-- Start --

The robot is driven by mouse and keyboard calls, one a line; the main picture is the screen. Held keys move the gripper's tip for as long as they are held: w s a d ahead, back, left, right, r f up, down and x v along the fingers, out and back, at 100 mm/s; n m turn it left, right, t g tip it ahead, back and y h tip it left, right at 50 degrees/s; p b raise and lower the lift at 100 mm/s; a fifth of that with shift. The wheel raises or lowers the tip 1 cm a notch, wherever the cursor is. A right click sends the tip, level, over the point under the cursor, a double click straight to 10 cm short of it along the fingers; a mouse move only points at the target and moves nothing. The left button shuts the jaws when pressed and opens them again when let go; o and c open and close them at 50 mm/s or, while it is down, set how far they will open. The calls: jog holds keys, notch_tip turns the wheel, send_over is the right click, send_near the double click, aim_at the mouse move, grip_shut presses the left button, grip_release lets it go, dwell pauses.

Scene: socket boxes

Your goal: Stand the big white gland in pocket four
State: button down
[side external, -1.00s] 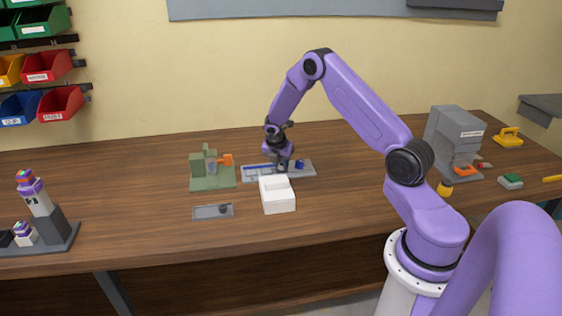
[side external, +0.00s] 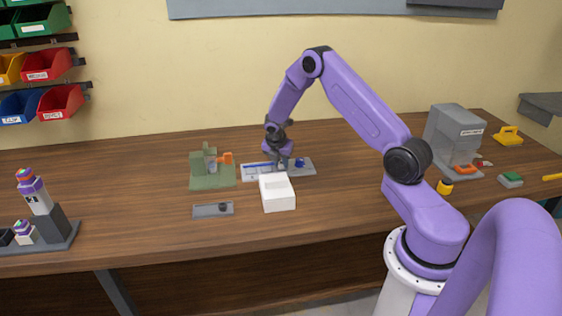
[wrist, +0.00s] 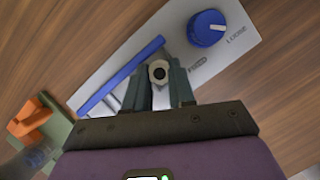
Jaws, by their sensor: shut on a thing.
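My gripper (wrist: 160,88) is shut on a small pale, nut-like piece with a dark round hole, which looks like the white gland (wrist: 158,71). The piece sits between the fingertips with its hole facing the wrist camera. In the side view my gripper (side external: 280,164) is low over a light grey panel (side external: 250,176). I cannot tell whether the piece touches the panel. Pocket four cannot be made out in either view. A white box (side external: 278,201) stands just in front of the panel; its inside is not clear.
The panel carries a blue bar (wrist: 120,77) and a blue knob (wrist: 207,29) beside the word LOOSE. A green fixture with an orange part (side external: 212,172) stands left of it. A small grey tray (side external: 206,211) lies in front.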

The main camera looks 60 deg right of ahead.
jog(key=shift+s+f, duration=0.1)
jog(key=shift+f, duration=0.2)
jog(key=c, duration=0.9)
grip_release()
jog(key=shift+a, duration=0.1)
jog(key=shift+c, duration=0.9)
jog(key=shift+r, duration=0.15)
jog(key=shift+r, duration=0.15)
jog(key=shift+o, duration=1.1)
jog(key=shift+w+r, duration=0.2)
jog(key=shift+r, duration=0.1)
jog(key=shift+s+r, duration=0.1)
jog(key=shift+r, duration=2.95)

-- End --

- **PROBLEM DESCRIPTION**
Restate the whole of the material word for word without the pictures.

- **REPLY**
The robot is driven by mouse and keyboard calls, one a line; the main picture is the screen. Held keys move the gripper's tip for as long as they are held: w s a d ahead, back, left, right, r f up, down and x v along the fingers, out and back, at 100 mm/s; n m turn it left, right, t g tip it ahead, back and y h tip it left, right at 50 degrees/s; p b raise and lower the lift at 100 mm/s; a fifth of that with shift. The wheel raises or lowers the tip 1 cm a notch, wherever the cursor is. A right click sends the tip, level, over the point under the cursor, a double click straight to 10 cm short of it along the fingers; a mouse move only points at the target and moves nothing. The left button shuts the jaws when pressed and opens them again when let go; o and c open and close them at 50 mm/s or, while it is down, set how far they will open. The calls: jog holds keys, notch_tip turns the wheel, send_over is the right click, send_near the double click, aim_at the mouse move, grip_shut presses the left button, grip_release lets it go, dwell pauses.

Scene: socket boxes

Your goal: Stand the big white gland in pocket four
State: button down
[side external, -1.00s] 
[side external, +0.00s] 
[wrist, +0.00s] 
Jaws, by their sensor: shut on a thing.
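My gripper (wrist: 160,88) is shut on a small pale, nut-like piece with a dark round hole, which looks like the white gland (wrist: 158,71). The piece sits between the fingertips with its hole facing the wrist camera. In the side view my gripper (side external: 280,164) is low over a light grey panel (side external: 250,176). I cannot tell whether the piece touches the panel. Pocket four cannot be made out in either view. A white box (side external: 278,201) stands just in front of the panel; its inside is not clear.
The panel carries a blue bar (wrist: 120,77) and a blue knob (wrist: 207,29) beside the word LOOSE. A green fixture with an orange part (side external: 212,172) stands left of it. A small grey tray (side external: 206,211) lies in front.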

The main camera looks 60 deg right of ahead.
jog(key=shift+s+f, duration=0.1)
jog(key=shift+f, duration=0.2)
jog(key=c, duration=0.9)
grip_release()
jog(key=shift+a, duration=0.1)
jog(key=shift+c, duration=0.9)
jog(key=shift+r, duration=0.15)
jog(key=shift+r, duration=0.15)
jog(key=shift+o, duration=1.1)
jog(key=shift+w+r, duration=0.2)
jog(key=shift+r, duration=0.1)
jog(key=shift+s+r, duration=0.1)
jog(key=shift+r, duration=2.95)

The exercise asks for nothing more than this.